Bennett provides many examples of the differences between the strictly logical meanings of words and their meanings in ordinary speech. In the chapter on the existential quantifier, for instance, she points out that the word "some" often means "some but not all" in common parlance, but it never has this meaning to a logician (page 64). Later in the same chapter, (page 67), she mentions that the statements "Some dogs are poodles" and "Some poodles are dogs" have the identical logical content, but they would have very different connotations in ordinary speech. In the chapter on conditionals, she provides a thorough discussion of the many meanings that the words "if ... then" can have in practice, in contrast to their precise and sometimes unintuitive meaning in logic.
Bennett also presents a variety of logical puzzles and tests to educate and entertain the reader. The well-known "Wason selection task" involving four cards, devised by the cognitive psychologist Peter Wason in the 1960s, is described in the chapter on conditionals. Another of Wason's tests is given on page 120: you are shown a black diamond, a white diamond, a black circle, and a white circle. You are told that the black diamond is a THOG. You are also told that a THOG is by definition an object that has a particular (unknown) color OR a particular (unknown) shape, BUT not both. For example, a THOG might be defined as an object that is white or a diamond, but not both. Given this information, what conclusions can be drawn about whether the other three objects are or are not THOG's? This test demonstrates the subtlety involved with the exclusive "or." Many subjects give wrong answers about all three objects!

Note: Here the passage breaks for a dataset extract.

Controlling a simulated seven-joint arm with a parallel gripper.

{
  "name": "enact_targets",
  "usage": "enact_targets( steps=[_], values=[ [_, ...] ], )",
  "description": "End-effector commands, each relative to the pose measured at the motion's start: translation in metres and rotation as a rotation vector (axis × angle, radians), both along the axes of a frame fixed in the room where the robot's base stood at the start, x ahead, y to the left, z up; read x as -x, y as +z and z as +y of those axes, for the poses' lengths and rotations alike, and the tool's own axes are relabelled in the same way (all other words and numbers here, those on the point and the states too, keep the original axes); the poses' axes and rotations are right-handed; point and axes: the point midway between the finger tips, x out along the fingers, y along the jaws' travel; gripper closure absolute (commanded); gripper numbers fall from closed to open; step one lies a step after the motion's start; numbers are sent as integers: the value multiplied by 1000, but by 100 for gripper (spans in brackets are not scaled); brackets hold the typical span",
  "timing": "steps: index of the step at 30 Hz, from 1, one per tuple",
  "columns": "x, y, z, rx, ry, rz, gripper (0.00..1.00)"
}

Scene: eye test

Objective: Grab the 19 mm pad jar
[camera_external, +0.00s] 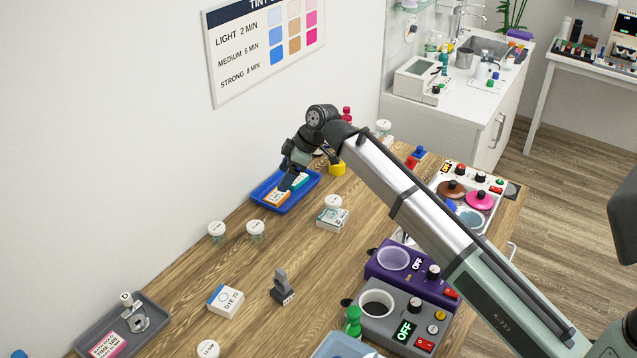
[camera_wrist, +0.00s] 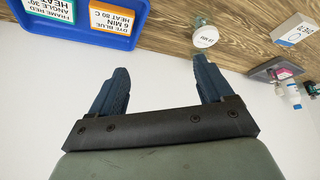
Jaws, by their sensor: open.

The THOG puzzle could be of interest to educators and social scientists, as could many of the tests and experiments described in this book. One of the topics that is visited several times in the book is the elusive relationship between logic and subject matter. Theoretically, there should be no relationship: "Logical reasoning is supposed to take place without regard to either the sense or the truth of the statement or the material being reasoned about" (page 49). But very few people can make an absolute separation, and in practical situations it is usually better not to separate them. Pure logic is less powerful in daily life than a combination of logic, context, experience, etc. — what we call "common sense." Under the heading "Familiarity — Help or Hindrance?", the book gives examples in which extra-logical considerations help people draw the correct logical conclusion, but it also gives examples in which such considerations interfere with the correct use of logic. Bennett returns to this theme later in the book (page 181), citing a study that showed that "faulty logic" may result less from the inability to use logic correctly than from various types of interference. This interference can arise from outside knowledge or preconceived notions or even the attitudes or emotional involvement of the reasoner. If this is true, then helping people to eliminate these sources of interference could be one of the most efficient ways to help them be more logical.
All in all, this is a well written, interesting, and entertaining book. People from many backgrounds, including those with an interest in mathematics, should be able to enjoy it and learn from it.
Robert S. Wolf is professor of mathematics at the California Polytechnic State University in San Luis Obispo.